* [The data]:
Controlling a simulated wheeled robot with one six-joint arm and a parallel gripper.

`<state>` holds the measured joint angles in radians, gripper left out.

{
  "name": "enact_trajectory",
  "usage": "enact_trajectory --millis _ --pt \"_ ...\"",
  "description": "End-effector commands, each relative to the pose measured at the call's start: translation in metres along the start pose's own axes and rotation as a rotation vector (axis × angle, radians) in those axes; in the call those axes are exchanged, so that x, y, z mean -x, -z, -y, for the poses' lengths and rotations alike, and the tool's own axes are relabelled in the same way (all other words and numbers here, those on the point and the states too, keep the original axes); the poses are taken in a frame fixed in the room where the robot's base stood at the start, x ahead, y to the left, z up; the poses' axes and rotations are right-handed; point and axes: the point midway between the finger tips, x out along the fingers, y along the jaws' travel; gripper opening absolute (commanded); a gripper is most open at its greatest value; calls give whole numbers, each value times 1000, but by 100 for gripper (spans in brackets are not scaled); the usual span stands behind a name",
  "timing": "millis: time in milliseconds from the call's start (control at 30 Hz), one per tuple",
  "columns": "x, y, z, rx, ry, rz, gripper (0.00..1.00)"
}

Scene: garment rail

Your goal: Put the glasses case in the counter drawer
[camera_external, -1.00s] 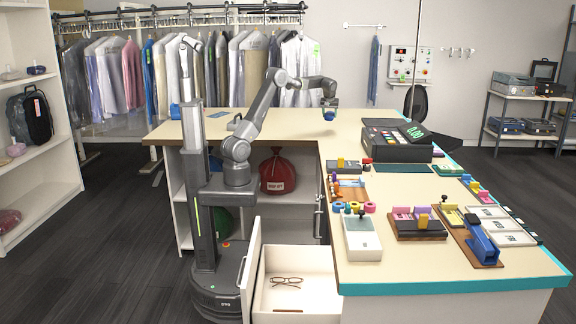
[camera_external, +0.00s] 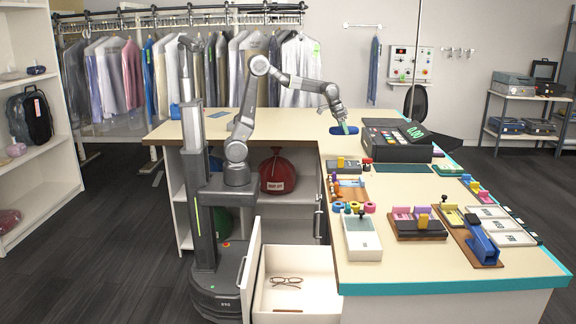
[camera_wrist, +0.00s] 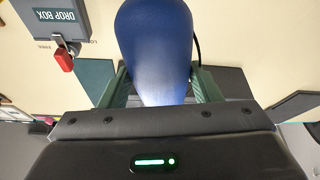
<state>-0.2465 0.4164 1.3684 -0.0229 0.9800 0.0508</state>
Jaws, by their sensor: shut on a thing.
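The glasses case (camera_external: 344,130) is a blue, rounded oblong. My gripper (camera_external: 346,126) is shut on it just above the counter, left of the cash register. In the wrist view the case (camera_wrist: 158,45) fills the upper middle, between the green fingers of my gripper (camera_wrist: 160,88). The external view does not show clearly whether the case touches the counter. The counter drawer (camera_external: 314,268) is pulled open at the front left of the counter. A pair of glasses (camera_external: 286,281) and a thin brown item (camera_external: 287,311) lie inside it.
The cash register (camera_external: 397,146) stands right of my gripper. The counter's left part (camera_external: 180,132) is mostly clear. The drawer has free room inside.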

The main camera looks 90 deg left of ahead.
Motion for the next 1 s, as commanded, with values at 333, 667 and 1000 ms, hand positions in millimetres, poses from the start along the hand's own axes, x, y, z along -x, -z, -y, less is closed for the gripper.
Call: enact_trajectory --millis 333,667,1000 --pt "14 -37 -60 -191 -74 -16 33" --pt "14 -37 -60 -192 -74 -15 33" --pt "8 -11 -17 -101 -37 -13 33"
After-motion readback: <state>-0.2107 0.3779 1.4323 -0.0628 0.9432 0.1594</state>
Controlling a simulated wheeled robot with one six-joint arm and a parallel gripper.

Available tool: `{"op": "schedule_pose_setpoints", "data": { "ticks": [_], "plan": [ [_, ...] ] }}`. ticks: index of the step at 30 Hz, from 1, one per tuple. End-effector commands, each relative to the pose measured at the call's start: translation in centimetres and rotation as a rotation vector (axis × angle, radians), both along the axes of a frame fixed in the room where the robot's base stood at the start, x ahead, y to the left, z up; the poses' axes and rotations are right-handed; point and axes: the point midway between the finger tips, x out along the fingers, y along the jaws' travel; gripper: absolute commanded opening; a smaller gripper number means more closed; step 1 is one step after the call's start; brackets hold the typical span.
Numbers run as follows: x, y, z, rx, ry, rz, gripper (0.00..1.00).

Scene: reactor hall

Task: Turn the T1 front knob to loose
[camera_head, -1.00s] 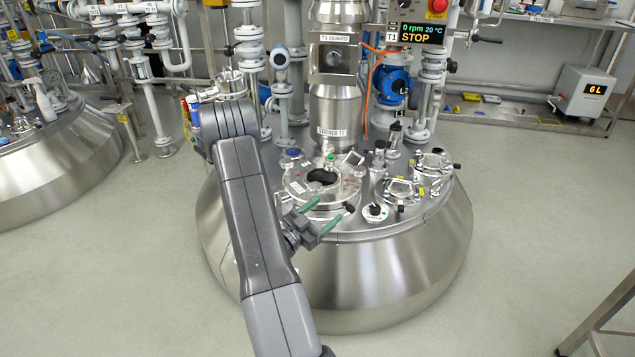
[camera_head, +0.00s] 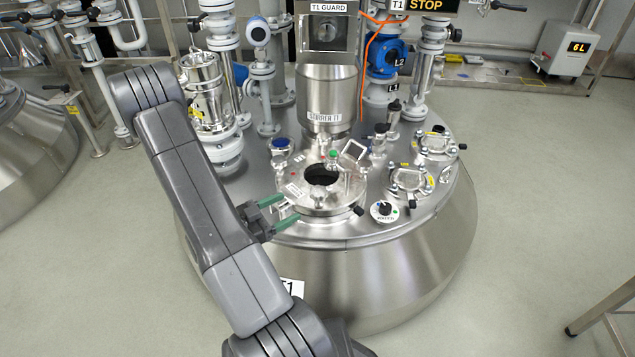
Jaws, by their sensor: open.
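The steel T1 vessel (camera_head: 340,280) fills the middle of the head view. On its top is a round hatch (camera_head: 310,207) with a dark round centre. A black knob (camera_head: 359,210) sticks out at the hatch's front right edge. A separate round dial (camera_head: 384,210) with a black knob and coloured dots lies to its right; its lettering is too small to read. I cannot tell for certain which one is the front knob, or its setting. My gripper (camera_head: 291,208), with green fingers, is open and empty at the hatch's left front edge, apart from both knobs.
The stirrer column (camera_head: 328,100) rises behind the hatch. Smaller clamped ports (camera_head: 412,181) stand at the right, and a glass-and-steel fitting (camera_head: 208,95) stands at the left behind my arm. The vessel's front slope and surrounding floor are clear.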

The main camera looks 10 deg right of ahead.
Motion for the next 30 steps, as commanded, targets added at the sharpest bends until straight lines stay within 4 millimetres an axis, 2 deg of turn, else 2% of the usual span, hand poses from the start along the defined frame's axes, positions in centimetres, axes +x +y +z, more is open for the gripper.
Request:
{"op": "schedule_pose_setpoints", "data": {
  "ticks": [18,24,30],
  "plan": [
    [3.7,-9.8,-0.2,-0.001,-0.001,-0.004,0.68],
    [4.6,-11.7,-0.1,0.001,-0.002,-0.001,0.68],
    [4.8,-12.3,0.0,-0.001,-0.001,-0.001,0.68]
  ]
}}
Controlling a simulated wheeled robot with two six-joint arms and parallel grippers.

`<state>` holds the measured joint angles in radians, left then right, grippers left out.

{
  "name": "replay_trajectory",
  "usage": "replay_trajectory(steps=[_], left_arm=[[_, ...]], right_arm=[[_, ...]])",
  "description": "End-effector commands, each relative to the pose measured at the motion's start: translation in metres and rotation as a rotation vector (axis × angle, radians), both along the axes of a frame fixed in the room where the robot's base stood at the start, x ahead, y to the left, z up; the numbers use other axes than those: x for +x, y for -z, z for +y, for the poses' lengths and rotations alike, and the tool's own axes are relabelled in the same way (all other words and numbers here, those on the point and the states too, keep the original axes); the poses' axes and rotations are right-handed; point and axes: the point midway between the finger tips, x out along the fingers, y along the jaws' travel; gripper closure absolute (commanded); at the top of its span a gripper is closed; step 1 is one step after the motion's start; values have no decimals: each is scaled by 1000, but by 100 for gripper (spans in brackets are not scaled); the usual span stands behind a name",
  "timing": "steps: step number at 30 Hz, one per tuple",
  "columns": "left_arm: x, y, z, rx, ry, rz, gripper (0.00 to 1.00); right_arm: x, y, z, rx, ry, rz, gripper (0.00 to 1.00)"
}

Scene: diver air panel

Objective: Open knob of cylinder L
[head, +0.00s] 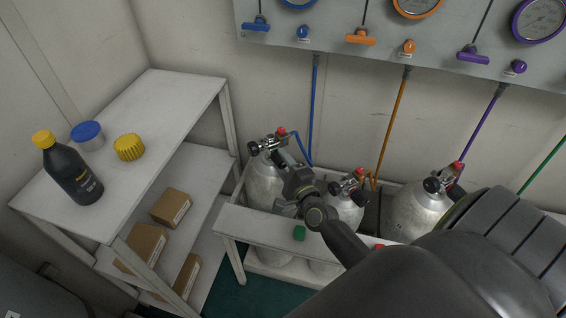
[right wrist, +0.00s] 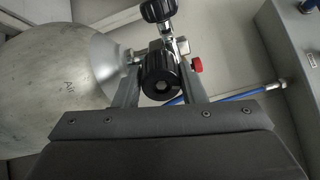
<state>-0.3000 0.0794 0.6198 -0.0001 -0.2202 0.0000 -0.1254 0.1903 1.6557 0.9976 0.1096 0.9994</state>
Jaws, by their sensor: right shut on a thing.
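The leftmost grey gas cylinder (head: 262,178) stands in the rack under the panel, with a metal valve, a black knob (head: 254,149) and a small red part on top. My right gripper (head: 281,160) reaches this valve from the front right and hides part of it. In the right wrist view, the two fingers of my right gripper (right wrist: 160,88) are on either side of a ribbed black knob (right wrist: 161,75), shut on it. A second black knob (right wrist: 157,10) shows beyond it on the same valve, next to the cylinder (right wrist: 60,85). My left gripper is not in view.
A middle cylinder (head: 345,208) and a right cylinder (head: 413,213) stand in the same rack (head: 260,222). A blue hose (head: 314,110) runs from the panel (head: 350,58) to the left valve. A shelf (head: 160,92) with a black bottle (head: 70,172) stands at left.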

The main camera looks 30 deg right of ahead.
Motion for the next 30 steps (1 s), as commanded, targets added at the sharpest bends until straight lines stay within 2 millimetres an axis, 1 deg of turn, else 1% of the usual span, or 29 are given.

...

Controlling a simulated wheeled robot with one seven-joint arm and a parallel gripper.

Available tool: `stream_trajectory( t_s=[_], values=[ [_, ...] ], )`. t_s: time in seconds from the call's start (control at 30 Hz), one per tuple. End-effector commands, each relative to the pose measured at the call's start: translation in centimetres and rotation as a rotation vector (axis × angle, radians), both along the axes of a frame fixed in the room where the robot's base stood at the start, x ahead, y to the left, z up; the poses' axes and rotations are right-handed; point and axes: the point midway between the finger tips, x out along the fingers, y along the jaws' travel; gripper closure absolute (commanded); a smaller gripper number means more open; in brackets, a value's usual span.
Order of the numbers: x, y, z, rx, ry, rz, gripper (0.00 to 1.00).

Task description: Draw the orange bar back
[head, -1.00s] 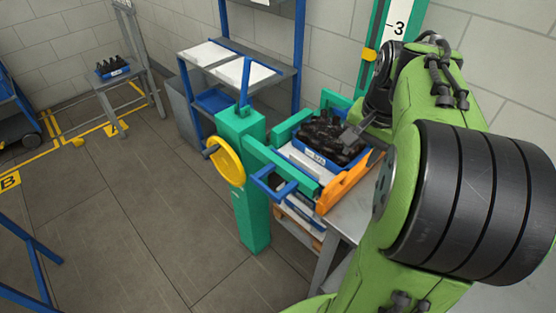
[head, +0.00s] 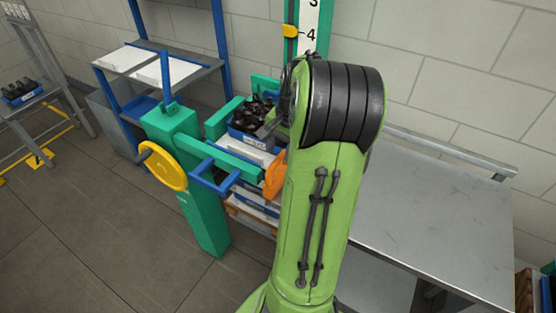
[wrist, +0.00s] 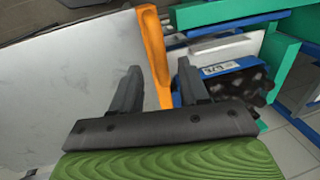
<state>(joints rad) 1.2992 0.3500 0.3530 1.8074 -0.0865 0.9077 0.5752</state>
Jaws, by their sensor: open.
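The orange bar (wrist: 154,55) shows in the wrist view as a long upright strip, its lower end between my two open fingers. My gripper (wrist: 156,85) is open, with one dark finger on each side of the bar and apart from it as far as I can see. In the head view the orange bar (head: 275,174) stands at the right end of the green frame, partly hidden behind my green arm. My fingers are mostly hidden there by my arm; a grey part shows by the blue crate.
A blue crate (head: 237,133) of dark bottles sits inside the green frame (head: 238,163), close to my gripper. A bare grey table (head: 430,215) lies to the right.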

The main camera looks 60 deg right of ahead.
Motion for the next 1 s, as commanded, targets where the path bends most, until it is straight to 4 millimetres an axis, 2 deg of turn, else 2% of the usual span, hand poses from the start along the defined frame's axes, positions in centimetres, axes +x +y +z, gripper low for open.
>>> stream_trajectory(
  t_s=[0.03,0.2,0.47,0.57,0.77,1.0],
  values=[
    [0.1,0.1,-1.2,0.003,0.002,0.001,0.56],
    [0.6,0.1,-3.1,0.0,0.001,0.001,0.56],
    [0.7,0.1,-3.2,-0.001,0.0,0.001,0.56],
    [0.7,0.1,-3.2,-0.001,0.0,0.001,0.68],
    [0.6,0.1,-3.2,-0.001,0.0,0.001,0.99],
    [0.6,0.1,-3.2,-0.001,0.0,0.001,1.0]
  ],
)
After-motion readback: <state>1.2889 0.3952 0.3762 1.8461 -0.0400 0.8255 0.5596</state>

* [What the exercise asks]: Scan the data above and copy every line with "Controlling" in it.

* [Response]:
Controlling a simulated wheeled robot with one six-joint arm and a parallel gripper.
Controlling a simulated wheeled robot with one six-joint arm and a parallel gripper.
Controlling a simulated wheeled robot with two six-joint arms and parallel grippers.
Controlling a simulated wheeled robot with one seven-joint arm and a parallel gripper.

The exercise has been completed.